[THE TASK]: Reading down the listing below, count the lines where the word "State" shows up, then give only that count.

-- Begin --

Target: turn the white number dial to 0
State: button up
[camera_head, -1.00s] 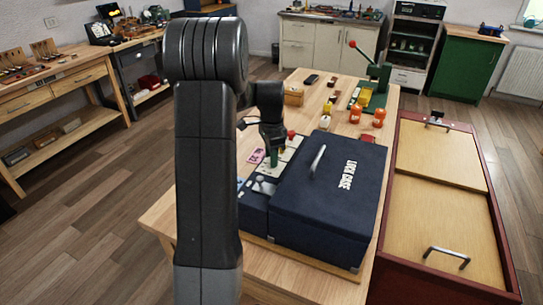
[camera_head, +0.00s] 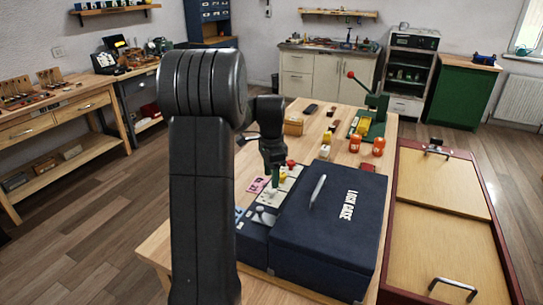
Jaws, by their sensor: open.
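My gripper (camera_head: 275,177) hangs pointing down over the pale panel (camera_head: 288,186) left of the dark blue case. Its green finger tips end close to the panel; I cannot tell whether they touch it. The fingers look empty, though they are very small here. Small white and grey parts sit on the panel below and beside the gripper. I cannot make out a numbered white dial among them; it may be too small or hidden behind my gripper.
The closed blue case (camera_head: 330,225) marked LOCK CASE, with a metal handle, fills the near part of the wooden table. A red knob (camera_head: 291,163), orange jars (camera_head: 379,147) and a green lever press (camera_head: 372,110) stand farther back. A red-framed wooden unit (camera_head: 440,220) adjoins the table's right.

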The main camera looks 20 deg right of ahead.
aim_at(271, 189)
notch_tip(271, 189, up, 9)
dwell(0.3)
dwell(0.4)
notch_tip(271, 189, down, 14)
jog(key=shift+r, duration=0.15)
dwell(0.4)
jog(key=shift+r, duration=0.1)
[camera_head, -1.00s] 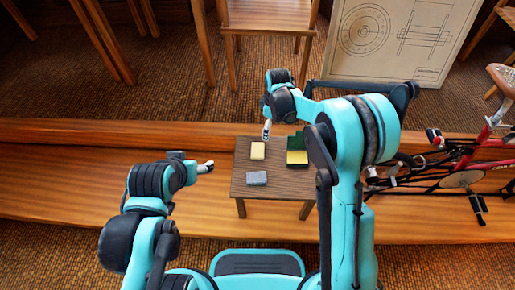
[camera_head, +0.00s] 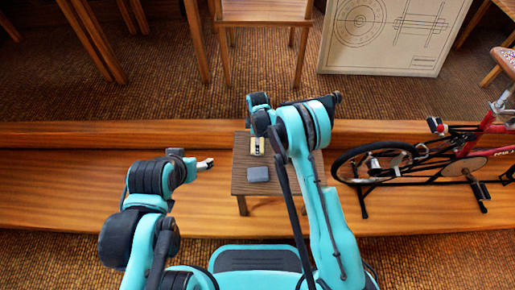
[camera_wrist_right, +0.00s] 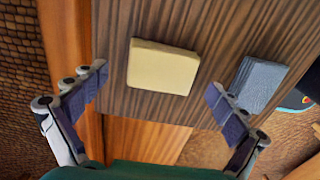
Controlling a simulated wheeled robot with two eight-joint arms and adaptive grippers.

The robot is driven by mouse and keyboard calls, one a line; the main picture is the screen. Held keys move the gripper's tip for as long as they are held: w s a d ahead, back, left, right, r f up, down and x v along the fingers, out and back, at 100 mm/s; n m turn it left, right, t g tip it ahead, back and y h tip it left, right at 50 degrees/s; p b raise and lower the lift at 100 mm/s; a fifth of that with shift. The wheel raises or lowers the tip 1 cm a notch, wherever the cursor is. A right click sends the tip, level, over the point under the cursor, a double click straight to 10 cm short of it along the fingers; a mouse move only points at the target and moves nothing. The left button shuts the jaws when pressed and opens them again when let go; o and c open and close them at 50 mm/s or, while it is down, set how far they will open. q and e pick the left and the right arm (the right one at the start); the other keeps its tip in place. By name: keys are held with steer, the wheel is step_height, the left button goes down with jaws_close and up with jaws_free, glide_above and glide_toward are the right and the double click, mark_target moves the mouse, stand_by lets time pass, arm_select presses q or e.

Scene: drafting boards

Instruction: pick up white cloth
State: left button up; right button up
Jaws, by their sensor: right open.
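A pale cream, folded cloth-like block (camera_wrist_right: 163,68) lies flat on a small dark wooden table (camera_head: 240,184); it is the closest match to a white cloth. In the head view the right fingers are hard to make out. My left gripper (camera_head: 205,164) hangs left of the table, away from the block; its finger gap is too small to judge.
A grey-blue block (camera_wrist_right: 258,84) lies on the table beside the cream one; it also shows in the head view (camera_head: 258,174). A red bicycle (camera_head: 470,165) stands right of the table. A wooden chair (camera_head: 265,12) and a drawing board (camera_head: 390,35) stand behind.

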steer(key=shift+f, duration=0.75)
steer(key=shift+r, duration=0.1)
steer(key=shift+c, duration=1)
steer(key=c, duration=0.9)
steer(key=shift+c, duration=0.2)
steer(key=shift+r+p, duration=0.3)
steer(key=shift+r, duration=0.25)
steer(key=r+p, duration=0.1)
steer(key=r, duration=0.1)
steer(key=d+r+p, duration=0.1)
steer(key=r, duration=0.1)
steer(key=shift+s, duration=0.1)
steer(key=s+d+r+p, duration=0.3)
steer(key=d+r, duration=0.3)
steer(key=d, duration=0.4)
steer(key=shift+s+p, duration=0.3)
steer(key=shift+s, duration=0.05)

-- End --

[REPLY]: 2